In harmony, but without discussion of the applicability of the presumptive payment doctrine to negotiable instruments, is Swint’s Estate, supra, in which a claim on a $1,000 judgment note payable to the beneficiary of a $2,000 legacy was allowed, although the decision was grounded upon the adequacy of the estate to pay both debts and legacies. Contra is Steel-man Estate, supra, in which a claim on a $2,000 promissory note was held to be satisfied by a $2,500 legacy. The decision did not discuss negotiable instruments as such, and contained no reference to the [766]*766Uniform Commercial Code — Commercial Paper (section 3-603 of the Act of April 6, 1953, P. L. 3, as reenacted, 12A PS §3-603), which we have quoted supra.
In the second authority, Byrne v. Byrne, supra, the Supreme Court sustained the joint claims of two sons of decedent for payment of their interest in the estate of their mother, to whom decedent previously had been married, against the contention that these claims were satisfied by one legacy to his son Patrick of $500 together with the cancellation of the son’s indebtedness to testator, and by another legacy to his son Henry of a share in the residuary estate. Mr. Justice Yeates said:
“Nor do I deem the cancelling of the debt of $10,778, as equivalent in all respects, to a devise of so much money. It was not ejusdem generis, with the sum he owed to his two sons jointly, when, as it is stated in the case, the two plaintiffs were not jointly indebted to him, nor was Henry separately indebted to him”. (Italics in original.)
Applying the principle to the instant case, it cannot be presumed that John E. Carman intended to satisfy the obligation on the judgment note which he owed to plaintiffs jointly by designating them separately and individually as beneficiaries in the three policies of life insurance alleged in defendant’s new matter. The Byrne case is authority for an additional principle; the doctrine of presumptive payment does not apply where the legacy is contingent, as where the legatee is given a share in the residuary estate. Until the debts and legacies have been provided for, it is uncertain what the value of the residuary estate will be, or indeed, if there will be any residuary estate at all.
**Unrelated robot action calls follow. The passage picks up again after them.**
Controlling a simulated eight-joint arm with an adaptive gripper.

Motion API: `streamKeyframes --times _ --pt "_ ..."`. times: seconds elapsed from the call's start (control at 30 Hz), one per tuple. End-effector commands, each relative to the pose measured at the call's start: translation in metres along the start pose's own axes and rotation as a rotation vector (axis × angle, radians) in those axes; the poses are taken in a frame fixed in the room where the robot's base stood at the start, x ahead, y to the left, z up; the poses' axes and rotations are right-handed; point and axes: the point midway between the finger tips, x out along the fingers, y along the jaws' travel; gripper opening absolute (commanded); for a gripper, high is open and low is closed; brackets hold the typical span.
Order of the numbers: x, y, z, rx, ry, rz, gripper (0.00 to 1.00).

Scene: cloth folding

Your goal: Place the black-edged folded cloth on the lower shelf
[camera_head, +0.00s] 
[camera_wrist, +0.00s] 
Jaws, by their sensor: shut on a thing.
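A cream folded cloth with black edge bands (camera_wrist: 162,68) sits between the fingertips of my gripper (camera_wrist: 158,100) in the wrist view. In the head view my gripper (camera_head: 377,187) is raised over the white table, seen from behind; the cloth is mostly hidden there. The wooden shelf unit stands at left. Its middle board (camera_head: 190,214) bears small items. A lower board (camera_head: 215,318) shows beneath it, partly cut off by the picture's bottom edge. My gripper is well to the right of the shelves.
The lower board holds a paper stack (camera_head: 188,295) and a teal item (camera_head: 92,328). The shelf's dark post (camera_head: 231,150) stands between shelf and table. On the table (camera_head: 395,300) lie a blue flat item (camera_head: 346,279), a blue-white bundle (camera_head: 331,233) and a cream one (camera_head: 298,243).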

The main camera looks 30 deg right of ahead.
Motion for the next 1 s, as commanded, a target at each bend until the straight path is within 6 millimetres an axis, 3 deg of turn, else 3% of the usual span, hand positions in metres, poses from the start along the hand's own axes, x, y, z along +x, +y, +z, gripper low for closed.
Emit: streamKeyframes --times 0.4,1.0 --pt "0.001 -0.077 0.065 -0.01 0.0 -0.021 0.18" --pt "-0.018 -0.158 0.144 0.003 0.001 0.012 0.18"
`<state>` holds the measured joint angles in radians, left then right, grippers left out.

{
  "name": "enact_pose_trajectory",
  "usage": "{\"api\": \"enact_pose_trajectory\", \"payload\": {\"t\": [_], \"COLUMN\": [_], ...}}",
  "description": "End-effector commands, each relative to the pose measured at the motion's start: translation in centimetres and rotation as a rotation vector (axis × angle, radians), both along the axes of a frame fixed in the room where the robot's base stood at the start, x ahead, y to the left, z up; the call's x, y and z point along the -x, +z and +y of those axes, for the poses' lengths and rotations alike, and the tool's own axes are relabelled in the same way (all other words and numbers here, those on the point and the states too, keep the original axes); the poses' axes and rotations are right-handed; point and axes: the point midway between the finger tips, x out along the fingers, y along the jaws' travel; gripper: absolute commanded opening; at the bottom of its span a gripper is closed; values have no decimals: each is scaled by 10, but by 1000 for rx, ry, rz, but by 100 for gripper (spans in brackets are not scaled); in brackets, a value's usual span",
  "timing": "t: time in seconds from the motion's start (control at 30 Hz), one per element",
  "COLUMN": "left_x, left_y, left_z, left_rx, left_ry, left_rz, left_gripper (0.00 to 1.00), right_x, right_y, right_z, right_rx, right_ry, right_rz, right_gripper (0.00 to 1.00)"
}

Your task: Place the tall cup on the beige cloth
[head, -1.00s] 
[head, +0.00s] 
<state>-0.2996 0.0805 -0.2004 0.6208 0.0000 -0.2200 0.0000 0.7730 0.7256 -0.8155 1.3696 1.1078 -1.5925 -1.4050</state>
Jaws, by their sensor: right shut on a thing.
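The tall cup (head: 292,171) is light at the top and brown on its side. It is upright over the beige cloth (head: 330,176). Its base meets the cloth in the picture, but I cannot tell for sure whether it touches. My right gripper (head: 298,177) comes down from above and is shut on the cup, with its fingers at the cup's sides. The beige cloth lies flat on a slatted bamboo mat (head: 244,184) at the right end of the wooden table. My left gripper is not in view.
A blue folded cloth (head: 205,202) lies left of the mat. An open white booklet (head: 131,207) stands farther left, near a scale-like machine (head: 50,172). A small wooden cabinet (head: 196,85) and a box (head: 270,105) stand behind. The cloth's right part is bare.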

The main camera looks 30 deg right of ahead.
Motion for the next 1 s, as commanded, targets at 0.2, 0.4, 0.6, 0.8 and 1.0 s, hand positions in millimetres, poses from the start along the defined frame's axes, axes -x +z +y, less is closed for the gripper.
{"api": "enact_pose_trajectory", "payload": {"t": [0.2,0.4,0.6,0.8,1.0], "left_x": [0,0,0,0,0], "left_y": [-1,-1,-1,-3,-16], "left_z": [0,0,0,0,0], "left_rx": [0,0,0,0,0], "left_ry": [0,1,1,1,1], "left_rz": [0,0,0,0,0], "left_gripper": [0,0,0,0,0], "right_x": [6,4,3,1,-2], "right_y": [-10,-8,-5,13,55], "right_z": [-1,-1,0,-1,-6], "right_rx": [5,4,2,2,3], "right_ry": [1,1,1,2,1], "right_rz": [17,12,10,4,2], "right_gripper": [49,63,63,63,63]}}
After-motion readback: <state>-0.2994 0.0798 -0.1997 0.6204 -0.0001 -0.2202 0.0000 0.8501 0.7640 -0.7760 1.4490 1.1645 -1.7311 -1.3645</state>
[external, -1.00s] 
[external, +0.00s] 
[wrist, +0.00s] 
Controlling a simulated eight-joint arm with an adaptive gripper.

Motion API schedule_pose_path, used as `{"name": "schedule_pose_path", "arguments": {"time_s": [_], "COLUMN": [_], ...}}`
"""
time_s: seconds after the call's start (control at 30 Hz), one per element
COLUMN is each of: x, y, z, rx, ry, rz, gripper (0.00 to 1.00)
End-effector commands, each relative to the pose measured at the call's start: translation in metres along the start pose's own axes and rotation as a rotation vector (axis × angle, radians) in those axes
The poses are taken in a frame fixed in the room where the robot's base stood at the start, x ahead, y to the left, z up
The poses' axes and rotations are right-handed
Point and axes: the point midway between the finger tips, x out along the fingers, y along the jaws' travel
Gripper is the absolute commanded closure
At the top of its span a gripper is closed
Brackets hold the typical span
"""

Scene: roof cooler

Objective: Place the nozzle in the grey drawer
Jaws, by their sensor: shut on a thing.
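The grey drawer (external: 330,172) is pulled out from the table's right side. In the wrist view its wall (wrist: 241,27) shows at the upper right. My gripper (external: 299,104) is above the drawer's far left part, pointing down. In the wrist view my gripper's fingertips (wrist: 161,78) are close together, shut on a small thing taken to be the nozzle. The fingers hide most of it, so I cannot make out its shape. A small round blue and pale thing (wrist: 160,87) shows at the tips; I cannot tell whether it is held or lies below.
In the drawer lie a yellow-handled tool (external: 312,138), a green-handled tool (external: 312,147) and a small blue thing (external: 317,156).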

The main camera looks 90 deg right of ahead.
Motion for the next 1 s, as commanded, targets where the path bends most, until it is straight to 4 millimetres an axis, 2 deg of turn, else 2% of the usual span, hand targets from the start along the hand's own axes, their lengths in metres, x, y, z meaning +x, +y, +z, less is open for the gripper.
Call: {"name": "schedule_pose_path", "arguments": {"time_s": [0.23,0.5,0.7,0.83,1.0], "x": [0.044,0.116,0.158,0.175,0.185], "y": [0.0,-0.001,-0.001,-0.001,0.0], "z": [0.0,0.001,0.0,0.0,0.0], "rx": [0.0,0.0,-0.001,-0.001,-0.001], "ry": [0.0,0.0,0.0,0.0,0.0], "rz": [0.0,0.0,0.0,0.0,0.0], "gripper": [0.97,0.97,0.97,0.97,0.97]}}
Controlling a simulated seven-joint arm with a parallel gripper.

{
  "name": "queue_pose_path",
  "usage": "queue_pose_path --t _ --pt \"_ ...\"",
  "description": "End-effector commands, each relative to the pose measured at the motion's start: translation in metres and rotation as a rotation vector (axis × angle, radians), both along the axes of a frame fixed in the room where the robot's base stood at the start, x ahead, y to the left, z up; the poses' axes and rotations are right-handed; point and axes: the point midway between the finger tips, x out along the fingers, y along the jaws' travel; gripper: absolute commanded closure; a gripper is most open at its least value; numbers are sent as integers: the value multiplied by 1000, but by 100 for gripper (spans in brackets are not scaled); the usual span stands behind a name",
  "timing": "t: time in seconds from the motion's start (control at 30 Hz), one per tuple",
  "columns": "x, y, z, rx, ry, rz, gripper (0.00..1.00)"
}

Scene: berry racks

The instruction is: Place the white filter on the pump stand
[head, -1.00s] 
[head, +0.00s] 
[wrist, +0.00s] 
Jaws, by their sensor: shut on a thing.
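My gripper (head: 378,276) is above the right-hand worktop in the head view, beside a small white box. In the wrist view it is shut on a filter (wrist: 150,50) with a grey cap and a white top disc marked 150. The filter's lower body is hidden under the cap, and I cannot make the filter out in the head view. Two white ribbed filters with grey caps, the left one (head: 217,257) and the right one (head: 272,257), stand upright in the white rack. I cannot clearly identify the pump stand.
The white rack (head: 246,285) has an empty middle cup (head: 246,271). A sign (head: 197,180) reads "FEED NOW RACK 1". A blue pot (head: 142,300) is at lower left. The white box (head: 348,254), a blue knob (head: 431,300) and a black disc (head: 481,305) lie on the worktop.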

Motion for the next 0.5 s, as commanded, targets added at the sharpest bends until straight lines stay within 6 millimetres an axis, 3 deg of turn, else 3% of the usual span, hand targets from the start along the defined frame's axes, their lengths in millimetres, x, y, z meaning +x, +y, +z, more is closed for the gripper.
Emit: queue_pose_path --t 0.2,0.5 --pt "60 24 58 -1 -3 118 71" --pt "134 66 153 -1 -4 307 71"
In the present case, defendant has alleged, in the alternative, that plaintiffs “have received, or will receive” the face value of the three policies. [767]*767Whether plaintiffs actually will receive the full face value is contingent upon the absence of any loans or other charges which might be deductible by the insurers from the face value.
Although we have discussed several aspects of this case in the light of exceptions to the doctrine of presumptive payment, we are not persuaded that the doctrine itself should be extended to the field of life insurance contracts. The doctrine purports to be in aid of carrying out testamentary intention. Whatever justification there is for the doctrine may be found in the reasonable assumption that one who makes a will does so after giving comprehensive consideration to his assets, his obligations, and the chosen objects of his benevolence. His attention will have been directed to the adequacy of the funds available to satisfy not only his just debts, but the gratuities he desires to give. In contrast thereto, one who applies for a policy of life insurance ordinarily is thinking specifically of the particular beneficiary whom he designates. While some applicants may work out an elaborate insurance plan in lieu of testamentary disposition, this is far from the common practice, and there is no suggestion of it in the instant case. Consequently, there is no basis for a universal presumption that the insured, in giving as much as, or more than, he owed, intended to satisfy his indebtedness to the beneficiaries, thereby enlarging the fund available to other parties having claims upon his financial responsibility or his generosity. In the insurance situation, we cannot properly assume that the insured gave any thought at all, in the absence of some palpable evidence of intention, to these other parties; whereas in the testamentary situation, this is an assumption which fairly might be made. Accordingly, it is our opinion that defendant’s new matter fails to set forth an adequate plea of payment and satisfaction for two [768]*768reasons: (1) there are no averments of fact from which it can be inferred that John E. Carman intended the insurance policies, or the proceeds thereof, to be given in satisfaction of his obligation to plaintiffs on the judgment note declared upon; and (2) there are no averments of fact indicating that plaintiffs consented to receive the insurance policies, or the proceeds thereof, in satisfaction of John E. Carman’s obligation to them jointly on the said judgment note.
Order
And now, December 19, 1963, defendant is allowed 20 days to file amendment to new matter. In default thereof, preliminary objections in the nature of a demurrer to defendant’s new matter are sustained and plaintiff may submit an order for judgment in favor of plaintiff.